By Dave Workman | Editor-in-Chief
A dramatic spike in Seattle, Washington homicides in 2020 proves the city’s five-year-old “gun violence tax” on firearm and ammunition sales has been “a disastrous failure,” according to one of the nation’s largest grassroots gun rights organizations.
The Citizens Committee for the Right to Keep and Bear Arms opposed the tax when it was hastily adopted during the summer of 2015. At the time, CCRKBA Chairman Alan Gottlieb predicted nothing productive would come from the tax. He also said it would drive gun retailers and their clients out of the city, and both of those things happened.
According to the Seattle Times, Seattle murders last year jumped an alarming 61 percent over 2019. The Seattle Police Department reported 50 slayings in 2020, though TGM checked police data and found 52 listed on their website. An SPD source said two of the murder investigations were turned over to Burien police because the victims washed ashore from Puget Sound on a section of beach that is within the Burien jurisdiction.
“Seattle city leaders rammed through this gun tax over our objections back in 2015,” Gottlieb recalled. “It has never come close to creating the tax revenue that was predicted, and the number of homicides and non-fatal shootings has not gone down. Claims that this tax would help reduce violent crime amounted to nothing more than a snake oil sales pitch.”
TGM has retained data over the past five years, confirming Gottlieb’s claim. When the tax was adopted, the chief proponent—Councilman Tim Burgess—forecast annual revenue between $300,000 to $500,000. But the revenue has never come close. In 2016, the city collected $103,766, and in 2017 the take declined to $93,220. In 2018, the number fell again, to $75,518 but in 2019, revenue bounced up slightly to $85,352.
TGM had to sue the city in 2016, with support from the Second Amendment Foundation, which owns the publication, to force disclosure of the revenue data.
In 2019, the city recorded 31 slayings, according to the Times. However, SPD data for that year says there were 35 murders and 32 in 2018. Either way, last year’s dramatic increase is ample evidence of a dramatic failure of the city’s gun control law to produce the desired results, Gottlieb contended.

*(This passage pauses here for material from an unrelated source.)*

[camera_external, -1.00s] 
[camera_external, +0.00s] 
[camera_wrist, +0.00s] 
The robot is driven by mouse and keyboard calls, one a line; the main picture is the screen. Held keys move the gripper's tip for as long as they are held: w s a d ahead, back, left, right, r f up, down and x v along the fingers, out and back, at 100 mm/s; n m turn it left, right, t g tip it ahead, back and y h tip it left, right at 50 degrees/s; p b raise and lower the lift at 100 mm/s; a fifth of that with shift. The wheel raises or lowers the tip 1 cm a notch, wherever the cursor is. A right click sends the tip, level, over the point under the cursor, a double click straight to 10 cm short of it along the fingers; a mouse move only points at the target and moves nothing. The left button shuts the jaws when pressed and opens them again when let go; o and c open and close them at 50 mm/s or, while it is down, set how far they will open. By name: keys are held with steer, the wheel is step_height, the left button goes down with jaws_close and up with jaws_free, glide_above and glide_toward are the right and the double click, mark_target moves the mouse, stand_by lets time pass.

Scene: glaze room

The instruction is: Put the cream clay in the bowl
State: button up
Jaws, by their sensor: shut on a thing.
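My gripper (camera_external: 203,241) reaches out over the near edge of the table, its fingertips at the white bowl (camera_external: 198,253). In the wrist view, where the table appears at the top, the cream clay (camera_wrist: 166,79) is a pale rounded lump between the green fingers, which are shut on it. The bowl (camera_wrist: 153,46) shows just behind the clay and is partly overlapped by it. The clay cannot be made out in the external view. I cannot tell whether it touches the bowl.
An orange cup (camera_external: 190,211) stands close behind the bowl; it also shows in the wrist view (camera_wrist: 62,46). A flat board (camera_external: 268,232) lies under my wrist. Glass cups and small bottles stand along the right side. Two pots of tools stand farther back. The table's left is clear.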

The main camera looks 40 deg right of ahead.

“The tax literally drove business out of the city and into a neighboring county,” he recalled, “resulting in a loss of revenue, and it’s pretty clear the actual intent was to push gun stores out and make it harder for Seattle residents to purchase firearms and ammunition. Obviously, when you do that, only criminals will be armed and crime will go up.”
TGM has learned from the city that gun tax revenue data for 2020 should be available around Feb. 15. “Revenue returns have been pitiful,” Gottlieb stated, “but not nearly as pathetic as the city’s incompetence in adopting the tax in the first place. The current situation was more predictable than winter rain in Seattle.”

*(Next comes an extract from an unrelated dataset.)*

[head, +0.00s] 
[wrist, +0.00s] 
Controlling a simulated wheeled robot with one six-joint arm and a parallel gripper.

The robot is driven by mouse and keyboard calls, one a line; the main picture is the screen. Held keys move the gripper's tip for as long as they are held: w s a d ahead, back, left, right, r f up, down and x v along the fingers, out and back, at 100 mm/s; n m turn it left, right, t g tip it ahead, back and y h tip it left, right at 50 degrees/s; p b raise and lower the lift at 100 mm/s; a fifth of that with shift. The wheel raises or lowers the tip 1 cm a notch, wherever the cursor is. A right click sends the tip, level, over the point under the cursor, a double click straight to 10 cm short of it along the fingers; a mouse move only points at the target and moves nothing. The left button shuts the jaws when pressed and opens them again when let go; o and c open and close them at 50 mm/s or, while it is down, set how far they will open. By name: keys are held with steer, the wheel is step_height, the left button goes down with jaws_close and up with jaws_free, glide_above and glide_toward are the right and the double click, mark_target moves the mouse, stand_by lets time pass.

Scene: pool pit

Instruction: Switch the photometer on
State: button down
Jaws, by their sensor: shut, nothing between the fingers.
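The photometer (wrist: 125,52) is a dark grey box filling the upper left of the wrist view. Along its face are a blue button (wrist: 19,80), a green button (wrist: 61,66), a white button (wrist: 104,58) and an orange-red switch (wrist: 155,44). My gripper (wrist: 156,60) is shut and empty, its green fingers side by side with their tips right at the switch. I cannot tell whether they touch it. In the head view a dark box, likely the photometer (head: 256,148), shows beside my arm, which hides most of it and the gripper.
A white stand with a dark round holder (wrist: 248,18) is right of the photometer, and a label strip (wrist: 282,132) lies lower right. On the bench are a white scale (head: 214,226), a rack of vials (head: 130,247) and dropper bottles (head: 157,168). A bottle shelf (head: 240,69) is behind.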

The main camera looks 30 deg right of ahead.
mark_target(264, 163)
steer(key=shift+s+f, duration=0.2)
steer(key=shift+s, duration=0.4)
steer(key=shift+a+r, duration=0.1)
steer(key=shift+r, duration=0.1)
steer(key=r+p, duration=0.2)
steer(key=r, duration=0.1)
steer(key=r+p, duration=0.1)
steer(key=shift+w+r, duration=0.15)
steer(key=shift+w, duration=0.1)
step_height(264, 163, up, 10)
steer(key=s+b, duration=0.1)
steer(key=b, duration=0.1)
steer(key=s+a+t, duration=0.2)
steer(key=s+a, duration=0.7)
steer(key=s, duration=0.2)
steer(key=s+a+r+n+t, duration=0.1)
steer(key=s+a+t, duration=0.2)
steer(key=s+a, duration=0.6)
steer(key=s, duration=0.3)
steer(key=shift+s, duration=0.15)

According to the Seattle Times, 60 percent of Seattle’s homicides last year involved firearms, while in 2019, guns were used in 66 percent of the murders. But that might be misleading, considering the hike in the number of murders. Fatal stabbings were up last year, and some victims were murdered with blunt instruments.
Last year’s death toll was the highest in 26 years, making it the deadliest year so far in this century, one online news service said.